Objective »
Nothing beyond the line containing "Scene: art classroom" is to be printed; print exactly each line from the start of the records below through that line, leaving out pictures.

Stored data »
# # # #

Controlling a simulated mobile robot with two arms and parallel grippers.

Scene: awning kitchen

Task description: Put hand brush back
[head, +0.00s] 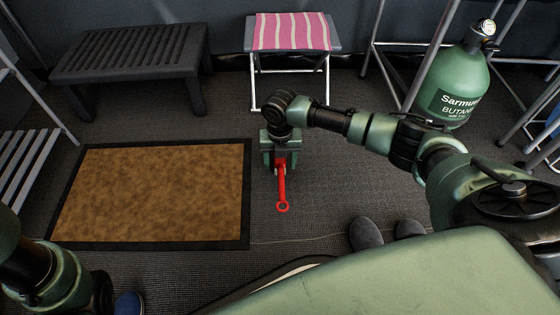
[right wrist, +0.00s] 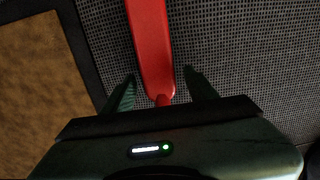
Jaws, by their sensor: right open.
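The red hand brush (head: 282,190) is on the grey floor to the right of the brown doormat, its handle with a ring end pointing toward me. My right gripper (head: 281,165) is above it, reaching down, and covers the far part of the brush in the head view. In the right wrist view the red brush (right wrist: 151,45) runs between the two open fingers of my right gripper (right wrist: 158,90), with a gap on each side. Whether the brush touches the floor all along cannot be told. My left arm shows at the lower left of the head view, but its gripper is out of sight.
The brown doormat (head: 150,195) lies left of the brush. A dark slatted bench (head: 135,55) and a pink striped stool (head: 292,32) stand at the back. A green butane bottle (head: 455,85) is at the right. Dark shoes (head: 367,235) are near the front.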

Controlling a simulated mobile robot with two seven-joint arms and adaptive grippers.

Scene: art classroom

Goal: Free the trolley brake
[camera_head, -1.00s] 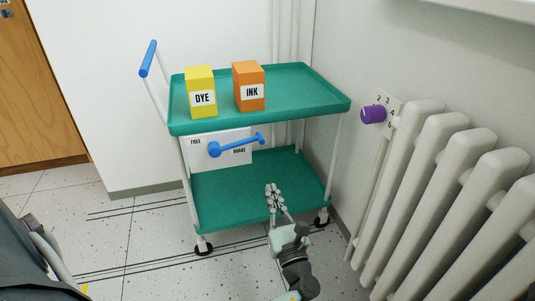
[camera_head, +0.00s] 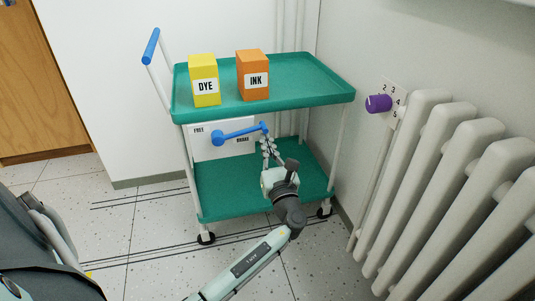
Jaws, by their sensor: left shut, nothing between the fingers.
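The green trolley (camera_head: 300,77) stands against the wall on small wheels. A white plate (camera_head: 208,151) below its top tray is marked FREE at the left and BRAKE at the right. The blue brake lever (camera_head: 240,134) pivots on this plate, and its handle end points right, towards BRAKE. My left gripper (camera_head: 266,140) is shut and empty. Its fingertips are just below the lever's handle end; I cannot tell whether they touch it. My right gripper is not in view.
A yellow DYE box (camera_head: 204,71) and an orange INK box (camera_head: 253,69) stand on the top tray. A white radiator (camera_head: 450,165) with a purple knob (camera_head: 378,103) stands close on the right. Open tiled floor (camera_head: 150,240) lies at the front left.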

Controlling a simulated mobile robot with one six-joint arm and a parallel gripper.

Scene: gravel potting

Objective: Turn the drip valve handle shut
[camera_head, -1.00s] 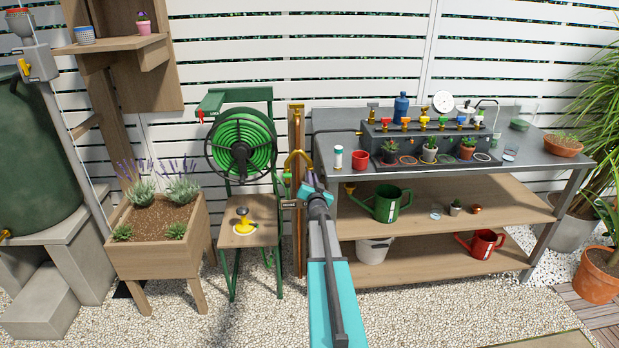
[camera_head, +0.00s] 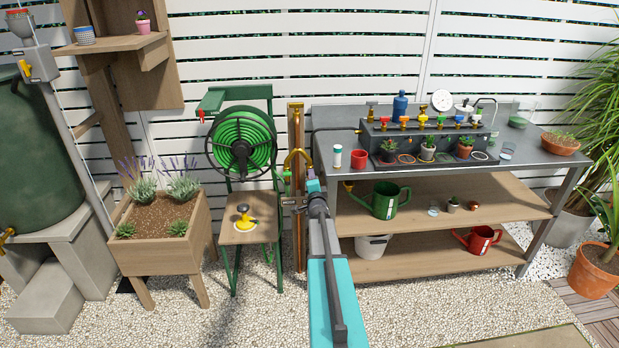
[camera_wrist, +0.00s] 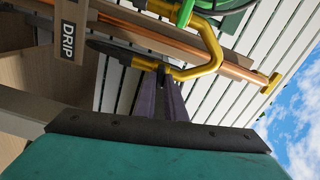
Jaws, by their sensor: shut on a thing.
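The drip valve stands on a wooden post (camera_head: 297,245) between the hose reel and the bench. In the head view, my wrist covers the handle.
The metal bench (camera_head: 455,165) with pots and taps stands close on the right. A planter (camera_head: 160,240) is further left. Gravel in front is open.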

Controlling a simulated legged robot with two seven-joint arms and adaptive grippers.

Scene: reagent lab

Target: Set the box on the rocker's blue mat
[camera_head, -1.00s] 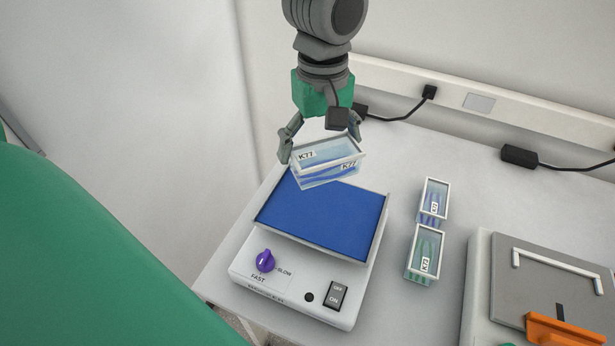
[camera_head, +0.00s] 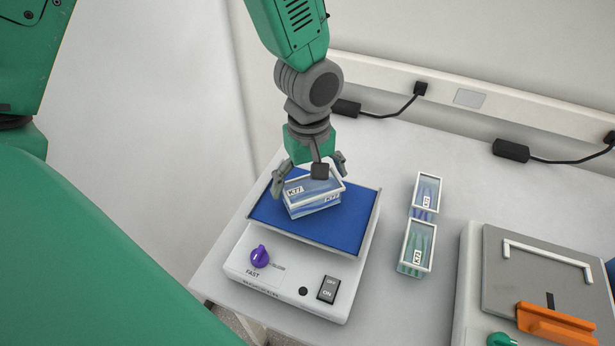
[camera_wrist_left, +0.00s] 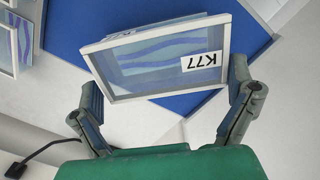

# # # #

Solution for this exercise »
Controlling a simulated mobile robot with two arms and parallel grippers.

Scene: awning kitchen

Task description: Put hand brush back
[head, +0.00s] 
[right wrist, +0.00s] 
Jaws, by their sensor: right open.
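The red hand brush (head: 282,190) is on the grey floor to the right of the brown doormat, its handle with a ring end pointing toward me. My right gripper (head: 281,165) is above it, reaching down, and covers the far part of the brush in the head view. In the right wrist view the red brush (right wrist: 151,45) runs between the two open fingers of my right gripper (right wrist: 158,90), with a gap on each side. Whether the brush touches the floor all along cannot be told. My left arm shows at the lower left of the head view, but its gripper is out of sight.
The brown doormat (head: 150,195) lies left of the brush. A dark slatted bench (head: 135,55) and a pink striped stool (head: 292,32) stand at the back. A green butane bottle (head: 455,85) is at the right. Dark shoes (head: 367,235) are near the front.

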Controlling a simulated mobile robot with two seven-joint arms and adaptive grippers.

Scene: art classroom

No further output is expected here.